(AIM OF THE EXERCISE) Give again only those lines from the start of the entries through the line holding "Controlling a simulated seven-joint", leaving them as they are.

───── DATA PROVIDED ─────

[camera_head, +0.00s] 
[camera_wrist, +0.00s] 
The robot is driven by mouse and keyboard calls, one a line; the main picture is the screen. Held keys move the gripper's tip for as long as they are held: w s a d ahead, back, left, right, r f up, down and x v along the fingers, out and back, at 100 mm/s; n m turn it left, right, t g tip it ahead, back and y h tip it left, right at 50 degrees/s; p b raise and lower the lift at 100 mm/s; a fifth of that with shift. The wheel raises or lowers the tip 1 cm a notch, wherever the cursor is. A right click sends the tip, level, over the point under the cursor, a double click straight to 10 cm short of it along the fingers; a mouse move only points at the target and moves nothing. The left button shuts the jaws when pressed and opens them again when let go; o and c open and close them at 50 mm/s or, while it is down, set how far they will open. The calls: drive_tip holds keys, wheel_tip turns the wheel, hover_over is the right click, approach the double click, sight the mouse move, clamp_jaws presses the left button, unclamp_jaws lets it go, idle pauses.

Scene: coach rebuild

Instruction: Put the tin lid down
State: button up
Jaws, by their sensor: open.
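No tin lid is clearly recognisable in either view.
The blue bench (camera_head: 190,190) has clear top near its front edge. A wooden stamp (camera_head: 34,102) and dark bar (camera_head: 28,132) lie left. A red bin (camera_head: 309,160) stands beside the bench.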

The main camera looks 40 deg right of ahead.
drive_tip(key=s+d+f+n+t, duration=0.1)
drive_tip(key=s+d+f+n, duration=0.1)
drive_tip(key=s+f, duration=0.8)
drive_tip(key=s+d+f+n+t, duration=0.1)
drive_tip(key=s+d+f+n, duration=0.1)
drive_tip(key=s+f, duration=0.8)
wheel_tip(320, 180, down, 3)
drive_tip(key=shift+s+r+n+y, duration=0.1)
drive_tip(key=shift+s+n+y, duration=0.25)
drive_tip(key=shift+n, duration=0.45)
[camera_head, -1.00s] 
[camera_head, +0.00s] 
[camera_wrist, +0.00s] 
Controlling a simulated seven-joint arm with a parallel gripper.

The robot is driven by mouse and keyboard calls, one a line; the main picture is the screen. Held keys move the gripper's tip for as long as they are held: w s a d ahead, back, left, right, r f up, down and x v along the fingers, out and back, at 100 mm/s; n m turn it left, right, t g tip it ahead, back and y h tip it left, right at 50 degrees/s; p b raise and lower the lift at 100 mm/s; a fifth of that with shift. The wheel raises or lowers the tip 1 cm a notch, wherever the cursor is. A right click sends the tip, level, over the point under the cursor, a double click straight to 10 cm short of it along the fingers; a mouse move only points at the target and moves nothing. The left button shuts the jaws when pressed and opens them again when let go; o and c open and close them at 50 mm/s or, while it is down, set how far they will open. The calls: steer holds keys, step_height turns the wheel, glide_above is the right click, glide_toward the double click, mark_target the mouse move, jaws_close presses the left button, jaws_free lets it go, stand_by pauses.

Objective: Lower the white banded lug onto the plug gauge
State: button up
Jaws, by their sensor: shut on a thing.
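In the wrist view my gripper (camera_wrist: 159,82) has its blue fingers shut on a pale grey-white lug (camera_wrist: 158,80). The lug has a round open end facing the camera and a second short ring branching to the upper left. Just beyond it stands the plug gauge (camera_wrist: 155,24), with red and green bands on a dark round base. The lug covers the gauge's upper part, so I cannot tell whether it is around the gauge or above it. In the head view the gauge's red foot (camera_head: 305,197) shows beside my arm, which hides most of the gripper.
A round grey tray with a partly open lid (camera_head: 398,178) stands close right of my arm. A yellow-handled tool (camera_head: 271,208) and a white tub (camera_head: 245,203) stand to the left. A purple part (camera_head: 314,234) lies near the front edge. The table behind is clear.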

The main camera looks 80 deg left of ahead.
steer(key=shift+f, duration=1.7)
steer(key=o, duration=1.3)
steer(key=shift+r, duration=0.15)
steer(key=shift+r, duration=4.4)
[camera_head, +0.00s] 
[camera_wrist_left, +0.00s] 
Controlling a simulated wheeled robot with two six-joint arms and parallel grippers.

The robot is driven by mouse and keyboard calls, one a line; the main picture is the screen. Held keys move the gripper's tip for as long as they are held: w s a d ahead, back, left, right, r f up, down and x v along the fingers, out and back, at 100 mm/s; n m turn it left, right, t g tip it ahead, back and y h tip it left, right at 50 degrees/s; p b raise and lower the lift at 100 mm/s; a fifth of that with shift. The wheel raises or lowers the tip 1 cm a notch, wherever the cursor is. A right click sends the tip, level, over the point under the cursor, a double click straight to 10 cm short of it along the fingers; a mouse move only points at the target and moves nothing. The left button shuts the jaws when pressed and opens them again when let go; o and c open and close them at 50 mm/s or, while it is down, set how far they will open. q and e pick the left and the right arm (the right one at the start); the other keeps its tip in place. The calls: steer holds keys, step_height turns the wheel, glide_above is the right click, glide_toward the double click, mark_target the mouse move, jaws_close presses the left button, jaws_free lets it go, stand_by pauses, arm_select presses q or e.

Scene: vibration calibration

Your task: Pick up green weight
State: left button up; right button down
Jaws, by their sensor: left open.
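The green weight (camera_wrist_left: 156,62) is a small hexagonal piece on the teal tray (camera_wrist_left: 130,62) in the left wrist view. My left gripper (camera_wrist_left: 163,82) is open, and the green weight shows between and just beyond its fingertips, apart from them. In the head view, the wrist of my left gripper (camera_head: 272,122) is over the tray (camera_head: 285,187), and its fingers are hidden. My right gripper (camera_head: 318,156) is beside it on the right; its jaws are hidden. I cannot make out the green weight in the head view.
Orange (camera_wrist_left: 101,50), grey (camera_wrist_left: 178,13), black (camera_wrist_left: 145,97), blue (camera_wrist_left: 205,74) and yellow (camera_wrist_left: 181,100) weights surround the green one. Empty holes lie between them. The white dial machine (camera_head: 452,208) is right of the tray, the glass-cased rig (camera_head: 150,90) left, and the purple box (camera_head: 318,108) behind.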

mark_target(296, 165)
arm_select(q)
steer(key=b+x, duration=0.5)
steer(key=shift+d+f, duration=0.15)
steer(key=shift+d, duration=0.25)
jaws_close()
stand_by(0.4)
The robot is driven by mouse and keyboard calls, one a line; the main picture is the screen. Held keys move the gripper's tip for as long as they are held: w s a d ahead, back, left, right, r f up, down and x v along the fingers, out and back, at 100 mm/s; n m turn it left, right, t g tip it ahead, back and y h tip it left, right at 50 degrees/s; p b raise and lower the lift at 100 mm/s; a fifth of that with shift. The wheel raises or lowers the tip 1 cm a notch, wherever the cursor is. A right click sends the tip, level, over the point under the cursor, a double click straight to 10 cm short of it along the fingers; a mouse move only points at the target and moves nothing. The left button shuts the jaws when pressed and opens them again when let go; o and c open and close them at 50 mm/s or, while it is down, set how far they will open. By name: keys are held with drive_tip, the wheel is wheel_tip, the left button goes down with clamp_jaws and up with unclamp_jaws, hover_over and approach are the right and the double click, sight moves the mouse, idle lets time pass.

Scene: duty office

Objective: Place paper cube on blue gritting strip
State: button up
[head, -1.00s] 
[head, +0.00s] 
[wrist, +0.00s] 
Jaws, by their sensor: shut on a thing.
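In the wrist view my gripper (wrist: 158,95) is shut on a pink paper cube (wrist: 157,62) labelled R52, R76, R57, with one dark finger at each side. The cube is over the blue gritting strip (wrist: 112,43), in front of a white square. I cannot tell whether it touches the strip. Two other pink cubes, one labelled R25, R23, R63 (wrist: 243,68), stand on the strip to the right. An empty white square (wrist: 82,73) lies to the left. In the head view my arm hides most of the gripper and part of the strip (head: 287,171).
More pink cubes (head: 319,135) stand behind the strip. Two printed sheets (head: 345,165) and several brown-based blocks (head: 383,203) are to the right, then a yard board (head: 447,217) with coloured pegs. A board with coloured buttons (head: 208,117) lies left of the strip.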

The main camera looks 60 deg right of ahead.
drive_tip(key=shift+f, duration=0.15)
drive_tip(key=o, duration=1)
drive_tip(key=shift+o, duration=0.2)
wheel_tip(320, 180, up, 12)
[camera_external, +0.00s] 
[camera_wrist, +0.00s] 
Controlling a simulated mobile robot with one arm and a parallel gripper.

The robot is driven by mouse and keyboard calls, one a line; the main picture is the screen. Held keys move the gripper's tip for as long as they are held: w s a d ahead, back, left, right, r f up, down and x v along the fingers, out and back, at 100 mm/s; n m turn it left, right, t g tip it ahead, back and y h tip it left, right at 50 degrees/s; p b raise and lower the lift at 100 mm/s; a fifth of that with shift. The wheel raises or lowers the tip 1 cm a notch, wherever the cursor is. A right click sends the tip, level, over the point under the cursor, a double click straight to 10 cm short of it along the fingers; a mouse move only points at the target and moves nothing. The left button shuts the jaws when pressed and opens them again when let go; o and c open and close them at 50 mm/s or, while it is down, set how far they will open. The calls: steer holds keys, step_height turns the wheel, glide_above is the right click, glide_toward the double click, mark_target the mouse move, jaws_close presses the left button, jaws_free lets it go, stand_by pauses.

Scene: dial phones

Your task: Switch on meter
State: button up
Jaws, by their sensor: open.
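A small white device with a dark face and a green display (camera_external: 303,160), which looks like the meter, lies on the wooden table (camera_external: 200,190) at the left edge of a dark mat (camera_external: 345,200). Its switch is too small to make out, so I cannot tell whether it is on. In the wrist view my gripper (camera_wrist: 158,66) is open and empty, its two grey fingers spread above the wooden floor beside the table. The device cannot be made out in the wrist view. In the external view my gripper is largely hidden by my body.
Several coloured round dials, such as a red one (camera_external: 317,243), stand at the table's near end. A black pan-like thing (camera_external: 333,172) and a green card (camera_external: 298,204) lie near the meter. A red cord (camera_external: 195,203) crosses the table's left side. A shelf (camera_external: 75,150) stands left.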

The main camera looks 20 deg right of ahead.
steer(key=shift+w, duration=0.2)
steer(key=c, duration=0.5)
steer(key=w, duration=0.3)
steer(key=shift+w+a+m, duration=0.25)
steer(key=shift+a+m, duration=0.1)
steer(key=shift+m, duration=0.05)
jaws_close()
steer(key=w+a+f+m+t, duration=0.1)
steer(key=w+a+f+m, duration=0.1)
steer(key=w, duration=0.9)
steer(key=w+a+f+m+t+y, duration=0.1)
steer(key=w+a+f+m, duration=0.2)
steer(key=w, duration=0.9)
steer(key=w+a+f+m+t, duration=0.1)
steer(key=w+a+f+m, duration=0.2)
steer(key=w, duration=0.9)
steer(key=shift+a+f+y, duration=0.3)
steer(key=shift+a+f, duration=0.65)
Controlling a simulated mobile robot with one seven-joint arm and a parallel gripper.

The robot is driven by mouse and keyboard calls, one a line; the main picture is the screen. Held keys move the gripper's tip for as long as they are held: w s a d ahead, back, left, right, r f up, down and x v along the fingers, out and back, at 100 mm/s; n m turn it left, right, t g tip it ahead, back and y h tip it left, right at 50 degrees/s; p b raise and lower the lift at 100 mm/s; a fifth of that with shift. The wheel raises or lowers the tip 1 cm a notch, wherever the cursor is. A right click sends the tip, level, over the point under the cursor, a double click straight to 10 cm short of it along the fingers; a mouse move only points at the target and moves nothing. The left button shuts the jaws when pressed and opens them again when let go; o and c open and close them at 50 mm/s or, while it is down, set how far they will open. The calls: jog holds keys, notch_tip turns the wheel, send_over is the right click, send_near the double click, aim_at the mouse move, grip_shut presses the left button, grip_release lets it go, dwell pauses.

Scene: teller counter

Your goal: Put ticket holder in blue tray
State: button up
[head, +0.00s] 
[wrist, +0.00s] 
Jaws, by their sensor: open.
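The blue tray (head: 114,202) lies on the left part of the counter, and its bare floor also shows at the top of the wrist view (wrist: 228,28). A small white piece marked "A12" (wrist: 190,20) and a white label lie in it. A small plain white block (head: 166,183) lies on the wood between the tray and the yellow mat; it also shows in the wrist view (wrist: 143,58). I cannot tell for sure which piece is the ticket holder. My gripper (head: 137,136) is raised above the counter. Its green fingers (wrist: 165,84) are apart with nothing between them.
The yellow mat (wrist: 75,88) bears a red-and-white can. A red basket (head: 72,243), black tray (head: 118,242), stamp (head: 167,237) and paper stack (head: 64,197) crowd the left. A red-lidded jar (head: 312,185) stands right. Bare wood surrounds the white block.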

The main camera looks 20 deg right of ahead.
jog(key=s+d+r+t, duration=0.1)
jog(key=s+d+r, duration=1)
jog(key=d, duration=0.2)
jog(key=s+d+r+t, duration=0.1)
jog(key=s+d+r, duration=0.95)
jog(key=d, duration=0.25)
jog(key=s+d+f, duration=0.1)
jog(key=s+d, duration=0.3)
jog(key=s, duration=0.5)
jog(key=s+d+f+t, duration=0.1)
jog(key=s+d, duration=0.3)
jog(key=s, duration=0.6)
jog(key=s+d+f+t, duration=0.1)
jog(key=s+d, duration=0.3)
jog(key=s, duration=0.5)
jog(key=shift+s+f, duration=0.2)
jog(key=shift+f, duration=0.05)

─────

(REPLY TO THE EXERCISE)
[camera_head, +0.00s] 
[camera_wrist, +0.00s] 
The robot is driven by mouse and keyboard calls, one a line; the main picture is the screen. Held keys move the gripper's tip for as long as they are held: w s a d ahead, back, left, right, r f up, down and x v along the fingers, out and back, at 100 mm/s; n m turn it left, right, t g tip it ahead, back and y h tip it left, right at 50 degrees/s; p b raise and lower the lift at 100 mm/s; a fifth of that with shift. The wheel raises or lowers the tip 1 cm a notch, wherever the cursor is. A right click sends the tip, level, over the point under the cursor, a double click straight to 10 cm short of it along the fingers; a mouse move only points at the target and moves nothing. The left button shuts the jaws when pressed and opens them again when let go; o and c open and close them at 50 mm/s or, while it is down, set how far they will open. The calls: drive_tip holds keys, wheel_tip turns the wheel, hover_over is the right click, approach the double click, sight the mouse move, clamp_jaws presses the left button, unclamp_jaws lets it go, idle pauses.

Scene: coach rebuild

Instruction: Put the tin lid down
State: button up
Jaws, by their sensor: open.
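No tin lid is clearly recognisable in either view.
The blue bench (camera_head: 190,190) has clear top near its front edge. A wooden stamp (camera_head: 34,102) and dark bar (camera_head: 28,132) lie left. A red bin (camera_head: 309,160) stands beside the bench.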

The main camera looks 40 deg right of ahead.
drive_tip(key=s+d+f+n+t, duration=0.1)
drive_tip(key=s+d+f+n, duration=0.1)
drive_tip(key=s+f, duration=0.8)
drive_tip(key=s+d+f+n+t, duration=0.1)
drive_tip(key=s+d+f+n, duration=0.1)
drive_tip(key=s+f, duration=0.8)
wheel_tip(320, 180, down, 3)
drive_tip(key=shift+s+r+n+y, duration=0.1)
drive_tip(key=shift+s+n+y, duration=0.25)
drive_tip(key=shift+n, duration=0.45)
[camera_head, -1.00s] 
[camera_head, +0.00s] 
[camera_wrist, +0.00s] 
Controlling a simulated seven-joint arm with a parallel gripper.

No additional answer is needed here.